Understanding Chemistry of Clear Brine Fluids … Best Performance

Selecting a Clear Brine Fluid (CBF) for deepwater completion is-or at least should be-a complex process. Impaired production experiences are caused by localized corrosion, stress crack failures of tubing metallurgy or by formation damage, as fluids react chemically with production gases or fluid additives. Besides technical complexity, economics drives operators to seek a thorough understanding of best practices for fluid selection and use. CBF cost can exceed $1 million dollars for some offshore completions.

SUGGESTED CITATION

Understanding The Chemistry Of Clear Brine Fluids Is Vital For Best Performance, E. J. Termine and T. Massoth, World Oil, 107 (2007).

INTRODUCTION

Selecting a Clear Brine Fluid (CBF) for deepwater completion is-or at least should be-a complex process.
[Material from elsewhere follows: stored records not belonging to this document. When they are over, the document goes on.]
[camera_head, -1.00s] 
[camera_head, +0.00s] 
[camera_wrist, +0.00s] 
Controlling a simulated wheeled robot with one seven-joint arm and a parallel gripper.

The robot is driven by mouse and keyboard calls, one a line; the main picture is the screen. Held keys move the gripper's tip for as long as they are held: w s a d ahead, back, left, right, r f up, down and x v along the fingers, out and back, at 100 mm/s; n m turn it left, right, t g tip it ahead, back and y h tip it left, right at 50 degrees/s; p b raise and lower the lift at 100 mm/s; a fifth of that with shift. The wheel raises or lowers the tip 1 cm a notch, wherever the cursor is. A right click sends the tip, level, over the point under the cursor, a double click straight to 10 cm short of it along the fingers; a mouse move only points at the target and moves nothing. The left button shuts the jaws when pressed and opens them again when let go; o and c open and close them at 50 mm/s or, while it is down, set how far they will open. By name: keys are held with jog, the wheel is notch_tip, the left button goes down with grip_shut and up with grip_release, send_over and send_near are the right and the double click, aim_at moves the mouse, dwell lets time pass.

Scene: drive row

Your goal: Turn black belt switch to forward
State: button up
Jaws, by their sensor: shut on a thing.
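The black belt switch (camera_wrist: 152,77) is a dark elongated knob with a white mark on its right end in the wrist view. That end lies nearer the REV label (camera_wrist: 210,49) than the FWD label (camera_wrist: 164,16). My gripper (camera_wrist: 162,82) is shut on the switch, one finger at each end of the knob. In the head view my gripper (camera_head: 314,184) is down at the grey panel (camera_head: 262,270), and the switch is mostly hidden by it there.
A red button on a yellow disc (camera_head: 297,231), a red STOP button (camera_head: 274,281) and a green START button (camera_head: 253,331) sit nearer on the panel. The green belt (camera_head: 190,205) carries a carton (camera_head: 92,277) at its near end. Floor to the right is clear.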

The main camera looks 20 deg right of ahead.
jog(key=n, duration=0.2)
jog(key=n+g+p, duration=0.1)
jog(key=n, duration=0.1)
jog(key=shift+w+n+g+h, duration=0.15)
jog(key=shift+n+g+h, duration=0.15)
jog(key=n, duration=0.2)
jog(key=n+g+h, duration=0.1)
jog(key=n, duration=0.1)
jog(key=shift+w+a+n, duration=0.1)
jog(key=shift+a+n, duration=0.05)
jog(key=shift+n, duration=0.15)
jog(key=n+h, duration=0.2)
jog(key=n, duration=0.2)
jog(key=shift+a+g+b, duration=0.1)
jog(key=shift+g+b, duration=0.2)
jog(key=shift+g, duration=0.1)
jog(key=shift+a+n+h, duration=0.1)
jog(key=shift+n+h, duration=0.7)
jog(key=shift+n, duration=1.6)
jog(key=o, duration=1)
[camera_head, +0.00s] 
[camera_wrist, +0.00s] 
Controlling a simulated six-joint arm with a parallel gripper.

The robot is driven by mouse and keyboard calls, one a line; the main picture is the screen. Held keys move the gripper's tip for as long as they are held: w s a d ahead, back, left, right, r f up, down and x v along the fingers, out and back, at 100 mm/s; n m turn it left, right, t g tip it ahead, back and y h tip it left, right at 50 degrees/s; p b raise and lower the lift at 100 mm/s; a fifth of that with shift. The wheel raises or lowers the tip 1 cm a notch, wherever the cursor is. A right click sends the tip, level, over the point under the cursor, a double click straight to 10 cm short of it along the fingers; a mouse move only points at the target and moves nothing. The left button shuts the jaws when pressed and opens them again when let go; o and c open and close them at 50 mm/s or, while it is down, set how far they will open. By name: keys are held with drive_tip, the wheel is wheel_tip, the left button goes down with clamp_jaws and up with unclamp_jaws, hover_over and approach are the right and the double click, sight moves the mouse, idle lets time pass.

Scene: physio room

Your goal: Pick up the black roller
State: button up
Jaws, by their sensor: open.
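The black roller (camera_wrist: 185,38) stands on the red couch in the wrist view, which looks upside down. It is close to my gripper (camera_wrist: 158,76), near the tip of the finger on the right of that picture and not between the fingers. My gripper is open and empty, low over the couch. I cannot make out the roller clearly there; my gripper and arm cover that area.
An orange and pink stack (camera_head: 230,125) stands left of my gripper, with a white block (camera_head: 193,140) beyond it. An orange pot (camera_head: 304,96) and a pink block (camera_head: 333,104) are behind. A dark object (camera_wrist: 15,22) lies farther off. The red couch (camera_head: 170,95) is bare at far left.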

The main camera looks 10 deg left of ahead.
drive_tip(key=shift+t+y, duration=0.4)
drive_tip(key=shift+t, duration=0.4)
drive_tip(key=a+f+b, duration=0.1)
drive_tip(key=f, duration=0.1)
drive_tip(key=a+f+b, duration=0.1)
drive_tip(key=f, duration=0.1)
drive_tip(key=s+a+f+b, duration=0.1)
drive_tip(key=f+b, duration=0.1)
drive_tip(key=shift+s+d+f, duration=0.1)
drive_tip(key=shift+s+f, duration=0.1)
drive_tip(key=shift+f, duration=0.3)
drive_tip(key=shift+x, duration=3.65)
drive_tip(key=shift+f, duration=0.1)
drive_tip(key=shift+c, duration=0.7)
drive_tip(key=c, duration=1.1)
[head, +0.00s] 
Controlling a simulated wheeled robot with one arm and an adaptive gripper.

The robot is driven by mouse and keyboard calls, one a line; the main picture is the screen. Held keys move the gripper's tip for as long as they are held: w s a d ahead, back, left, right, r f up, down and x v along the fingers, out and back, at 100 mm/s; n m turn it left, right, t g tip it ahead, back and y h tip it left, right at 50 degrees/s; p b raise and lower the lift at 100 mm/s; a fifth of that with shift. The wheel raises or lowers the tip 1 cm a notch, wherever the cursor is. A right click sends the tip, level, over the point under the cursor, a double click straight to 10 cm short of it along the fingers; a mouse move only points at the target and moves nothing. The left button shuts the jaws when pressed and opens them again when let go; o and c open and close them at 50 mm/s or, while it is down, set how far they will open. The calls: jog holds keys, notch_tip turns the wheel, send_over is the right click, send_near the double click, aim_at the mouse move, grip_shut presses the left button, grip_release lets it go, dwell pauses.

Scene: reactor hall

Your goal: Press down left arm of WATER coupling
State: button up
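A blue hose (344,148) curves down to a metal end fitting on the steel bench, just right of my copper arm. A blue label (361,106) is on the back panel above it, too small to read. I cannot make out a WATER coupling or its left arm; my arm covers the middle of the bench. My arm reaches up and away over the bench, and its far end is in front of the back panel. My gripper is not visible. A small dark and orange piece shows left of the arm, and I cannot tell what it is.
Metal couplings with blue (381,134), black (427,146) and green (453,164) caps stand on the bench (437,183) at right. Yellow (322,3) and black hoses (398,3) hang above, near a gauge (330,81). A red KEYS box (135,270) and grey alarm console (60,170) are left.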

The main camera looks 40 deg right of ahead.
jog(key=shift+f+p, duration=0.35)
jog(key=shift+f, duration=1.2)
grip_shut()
Impaired production experiences are caused by localized corrosion, stress crack failures of tubing metallurgy or by formation damage, as fluids react chemically with production gases or fluid additives. Besides technical complexity, economics drives operators to seek a thorough understanding of best practices for fluid selection and use. CBF cost can exceed $1 million dollars for some offshore completions.

CBFs are versatile materials. They are used as a displacement fluid to remove drilling muds, as drill-in fluids or as permanent packer fluid. Through proper selection of inorganic salt mixtures, a CBF can be formulated to balance nearly all wellbore pressures found in the field.

Understanding chemistry and chemical interactions of CBFs is essential for selecting the most cost-effective fluid, especially for the demanding requirements of high-pressure, high-temperature (HPHT) well completions.

EFFECT OF COMPOSITION ON CBF PERFORMANCE

A CBF is best viewed as a reactive or metastable system rather than inert or benign. Minor differences in chemical composition or the presence of ubiquitous impurities can have profound effects on fluid performance. Variations in raw materials and manufacturing processes, as well as differences in quality control procedures, product formulation and product composition can affect CBF performance.

True Crystallization Temperature (TCT) is determined by salt composition in the CBF. The crystallization temperature of a CBF can be influenced by changes in pressure, to give a unique Pressure Crystallization Temperature (PCT). Consequently, compositional effects on PCT, as well as on gas hydrate formation temperatures, must be recognized.

Likewise, proper selection of CBF can increase well productivity.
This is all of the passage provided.